Elections are decided by state FA chairmen. A small, compromised pool of voters most of whom depend on the board for grants, FIFA/FIFA Forward trips, and survival. You cannot expect independence from people whose jobs depend on the incumbent.
When the electorate is handpicked, the outcome is pre-determined. You don’t get professional administrators. You get survivalist;men who know how to win votes, not how to run football development.
That’s why we keep recycling the same faces every September. New names, same structure. New promises, same statute. The faces change but the system protects them. The system is the real opponent.
A small group of men should not hijack the soul of our football. They will keep calling failure “learning” and ask Nigerians for four more years to learn more without accountability.

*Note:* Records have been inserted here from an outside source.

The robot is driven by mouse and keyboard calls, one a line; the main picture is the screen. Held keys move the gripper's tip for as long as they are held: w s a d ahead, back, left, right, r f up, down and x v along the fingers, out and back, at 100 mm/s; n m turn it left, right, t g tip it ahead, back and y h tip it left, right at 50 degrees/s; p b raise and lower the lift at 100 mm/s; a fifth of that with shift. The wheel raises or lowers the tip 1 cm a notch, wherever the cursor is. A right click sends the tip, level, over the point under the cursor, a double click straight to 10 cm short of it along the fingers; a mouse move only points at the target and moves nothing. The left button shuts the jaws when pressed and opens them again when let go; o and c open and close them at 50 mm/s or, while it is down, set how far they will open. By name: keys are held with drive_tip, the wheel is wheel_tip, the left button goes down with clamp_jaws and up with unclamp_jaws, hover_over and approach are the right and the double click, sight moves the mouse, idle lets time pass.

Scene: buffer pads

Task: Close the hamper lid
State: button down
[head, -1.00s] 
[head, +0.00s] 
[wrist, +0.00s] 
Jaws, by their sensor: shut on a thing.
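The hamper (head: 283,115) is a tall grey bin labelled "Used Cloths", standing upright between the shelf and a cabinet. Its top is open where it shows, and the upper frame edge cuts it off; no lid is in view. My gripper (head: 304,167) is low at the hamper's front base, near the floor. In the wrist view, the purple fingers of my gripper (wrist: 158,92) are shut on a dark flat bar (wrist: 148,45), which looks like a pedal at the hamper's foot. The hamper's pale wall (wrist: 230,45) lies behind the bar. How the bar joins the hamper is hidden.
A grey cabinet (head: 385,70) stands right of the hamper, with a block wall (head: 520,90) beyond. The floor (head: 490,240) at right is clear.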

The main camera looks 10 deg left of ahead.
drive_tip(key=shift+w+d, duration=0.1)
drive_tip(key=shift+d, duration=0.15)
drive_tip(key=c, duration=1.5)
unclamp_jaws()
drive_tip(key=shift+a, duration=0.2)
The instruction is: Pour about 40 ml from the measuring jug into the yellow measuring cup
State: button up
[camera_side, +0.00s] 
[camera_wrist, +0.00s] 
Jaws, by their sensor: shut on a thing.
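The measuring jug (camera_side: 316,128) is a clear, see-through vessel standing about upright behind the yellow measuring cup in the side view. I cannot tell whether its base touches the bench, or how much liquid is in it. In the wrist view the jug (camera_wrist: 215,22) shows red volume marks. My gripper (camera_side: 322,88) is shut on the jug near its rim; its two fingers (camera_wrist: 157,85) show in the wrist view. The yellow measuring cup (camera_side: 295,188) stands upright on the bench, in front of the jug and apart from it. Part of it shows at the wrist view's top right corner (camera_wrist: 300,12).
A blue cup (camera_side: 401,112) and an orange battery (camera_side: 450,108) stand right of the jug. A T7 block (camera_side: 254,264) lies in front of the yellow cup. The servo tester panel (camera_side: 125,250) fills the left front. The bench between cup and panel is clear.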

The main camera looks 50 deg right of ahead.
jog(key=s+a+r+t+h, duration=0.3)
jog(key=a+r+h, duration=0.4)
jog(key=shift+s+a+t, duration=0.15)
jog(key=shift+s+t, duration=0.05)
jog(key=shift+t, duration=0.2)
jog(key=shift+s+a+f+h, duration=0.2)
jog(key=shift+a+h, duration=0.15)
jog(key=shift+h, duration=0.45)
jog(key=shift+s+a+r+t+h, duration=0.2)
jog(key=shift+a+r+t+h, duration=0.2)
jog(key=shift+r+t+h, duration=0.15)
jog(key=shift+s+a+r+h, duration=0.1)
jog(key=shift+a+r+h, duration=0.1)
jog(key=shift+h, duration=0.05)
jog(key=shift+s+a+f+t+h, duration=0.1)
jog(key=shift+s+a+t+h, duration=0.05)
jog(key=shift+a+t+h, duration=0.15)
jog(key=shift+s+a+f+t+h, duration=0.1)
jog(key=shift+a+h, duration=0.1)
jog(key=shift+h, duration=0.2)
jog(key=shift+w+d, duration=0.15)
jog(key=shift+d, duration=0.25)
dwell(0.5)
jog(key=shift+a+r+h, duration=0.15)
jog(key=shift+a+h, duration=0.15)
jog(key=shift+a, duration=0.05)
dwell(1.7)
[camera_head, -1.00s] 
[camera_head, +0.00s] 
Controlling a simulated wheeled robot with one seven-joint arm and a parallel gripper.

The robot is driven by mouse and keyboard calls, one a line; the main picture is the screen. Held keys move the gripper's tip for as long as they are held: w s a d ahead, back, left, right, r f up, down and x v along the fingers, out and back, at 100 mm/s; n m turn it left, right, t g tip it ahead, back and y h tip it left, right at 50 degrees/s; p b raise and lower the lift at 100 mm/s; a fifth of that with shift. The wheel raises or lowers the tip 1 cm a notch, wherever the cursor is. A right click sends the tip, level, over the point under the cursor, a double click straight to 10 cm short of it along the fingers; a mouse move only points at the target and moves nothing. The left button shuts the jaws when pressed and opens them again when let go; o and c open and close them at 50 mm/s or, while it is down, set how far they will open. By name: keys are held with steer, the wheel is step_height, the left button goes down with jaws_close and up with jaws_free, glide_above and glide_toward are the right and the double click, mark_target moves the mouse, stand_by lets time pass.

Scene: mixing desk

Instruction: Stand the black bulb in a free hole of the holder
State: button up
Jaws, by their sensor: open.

It hasn’t brought air. It hasn’t brought growth. It hasn’t brought accountability. It has brought contracts, allowances, and press releases. Nigerian football deserves more than photo ops and “retreats”.
So, yes, we can say vote them out in September. But voting alone won’t work if the rules remain the same. Vote them out, but first vote the statute out. Amend it. Broaden the electoral college before ballots are cast.
Ex-internationals who bled for the jersey must vote. NPFL clubs that fund the league must vote. Coaches who train the players must vote. Referees who protect the game must vote. Women’s football must vote. Until the gate opens, fresh heads cannot get in.
A campaign to move Nigerian football forward must start with structural reform in September, then personnel change. Accountability is not an insult. Benchmarks are not too much to ask. The NFF board has failed the test. Nigeria’s interest is bigger than any board’s second term. The party for the bourgeoisie must end. Football belongs to the people.